> Goal
Search the records below for the word "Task" and show every line where it occurs.

> Material provided
-- BEGIN --

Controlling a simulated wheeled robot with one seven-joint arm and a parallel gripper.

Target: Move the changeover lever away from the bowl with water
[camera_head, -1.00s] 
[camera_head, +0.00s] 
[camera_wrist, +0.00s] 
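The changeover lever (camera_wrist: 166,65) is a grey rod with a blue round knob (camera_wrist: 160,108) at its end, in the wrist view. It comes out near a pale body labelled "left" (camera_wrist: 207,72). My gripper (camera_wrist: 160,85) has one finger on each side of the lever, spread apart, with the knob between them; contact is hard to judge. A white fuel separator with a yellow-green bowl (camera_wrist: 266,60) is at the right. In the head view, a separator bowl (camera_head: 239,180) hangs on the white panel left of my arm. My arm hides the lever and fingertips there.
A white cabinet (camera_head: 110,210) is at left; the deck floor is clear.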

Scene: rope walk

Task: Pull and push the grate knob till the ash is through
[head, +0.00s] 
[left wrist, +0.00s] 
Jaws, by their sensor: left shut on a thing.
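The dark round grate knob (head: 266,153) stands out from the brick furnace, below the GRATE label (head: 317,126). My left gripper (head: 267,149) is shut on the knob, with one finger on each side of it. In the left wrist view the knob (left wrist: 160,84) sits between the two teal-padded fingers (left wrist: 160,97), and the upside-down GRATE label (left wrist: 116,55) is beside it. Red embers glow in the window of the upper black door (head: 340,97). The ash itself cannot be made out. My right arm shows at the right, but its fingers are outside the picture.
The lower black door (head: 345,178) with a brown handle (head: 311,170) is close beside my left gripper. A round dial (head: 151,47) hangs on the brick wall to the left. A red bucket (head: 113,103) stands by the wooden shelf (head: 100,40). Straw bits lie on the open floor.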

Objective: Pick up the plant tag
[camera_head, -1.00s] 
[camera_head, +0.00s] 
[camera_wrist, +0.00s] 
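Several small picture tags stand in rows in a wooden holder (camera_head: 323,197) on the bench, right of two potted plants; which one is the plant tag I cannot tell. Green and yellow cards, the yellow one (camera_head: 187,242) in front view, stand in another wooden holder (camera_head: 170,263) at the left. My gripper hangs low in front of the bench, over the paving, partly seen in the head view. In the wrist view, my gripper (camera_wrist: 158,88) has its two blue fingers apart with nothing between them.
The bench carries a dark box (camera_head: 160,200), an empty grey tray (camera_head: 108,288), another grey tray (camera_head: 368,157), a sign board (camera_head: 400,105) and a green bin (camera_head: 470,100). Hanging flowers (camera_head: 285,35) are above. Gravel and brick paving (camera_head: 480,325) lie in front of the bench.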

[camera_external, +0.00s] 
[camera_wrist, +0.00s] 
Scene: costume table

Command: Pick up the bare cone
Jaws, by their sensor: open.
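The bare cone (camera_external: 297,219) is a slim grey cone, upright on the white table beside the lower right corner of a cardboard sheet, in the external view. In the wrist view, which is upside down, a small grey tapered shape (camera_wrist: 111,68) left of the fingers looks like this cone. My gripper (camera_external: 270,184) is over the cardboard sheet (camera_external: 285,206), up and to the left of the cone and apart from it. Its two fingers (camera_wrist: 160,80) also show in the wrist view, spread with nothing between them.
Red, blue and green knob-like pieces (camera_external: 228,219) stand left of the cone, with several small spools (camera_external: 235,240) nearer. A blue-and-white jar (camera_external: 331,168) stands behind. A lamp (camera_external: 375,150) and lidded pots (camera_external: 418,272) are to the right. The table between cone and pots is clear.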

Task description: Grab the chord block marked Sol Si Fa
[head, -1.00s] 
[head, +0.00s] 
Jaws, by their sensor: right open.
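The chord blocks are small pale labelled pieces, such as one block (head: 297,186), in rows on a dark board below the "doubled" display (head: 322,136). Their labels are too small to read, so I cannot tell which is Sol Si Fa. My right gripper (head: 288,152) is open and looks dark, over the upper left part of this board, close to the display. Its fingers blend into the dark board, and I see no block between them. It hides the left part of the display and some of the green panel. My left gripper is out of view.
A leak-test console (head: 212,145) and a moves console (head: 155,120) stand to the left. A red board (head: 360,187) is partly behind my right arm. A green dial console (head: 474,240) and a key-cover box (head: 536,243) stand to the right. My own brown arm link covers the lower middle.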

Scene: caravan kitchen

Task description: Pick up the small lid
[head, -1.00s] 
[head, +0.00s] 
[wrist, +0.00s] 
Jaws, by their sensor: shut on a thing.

-- END --

> Written solution
Task: Pull and push the grate knob till the ash is through
Task description: Grab the chord block marked Sol Si Fa
Task description: Pick up the small lid

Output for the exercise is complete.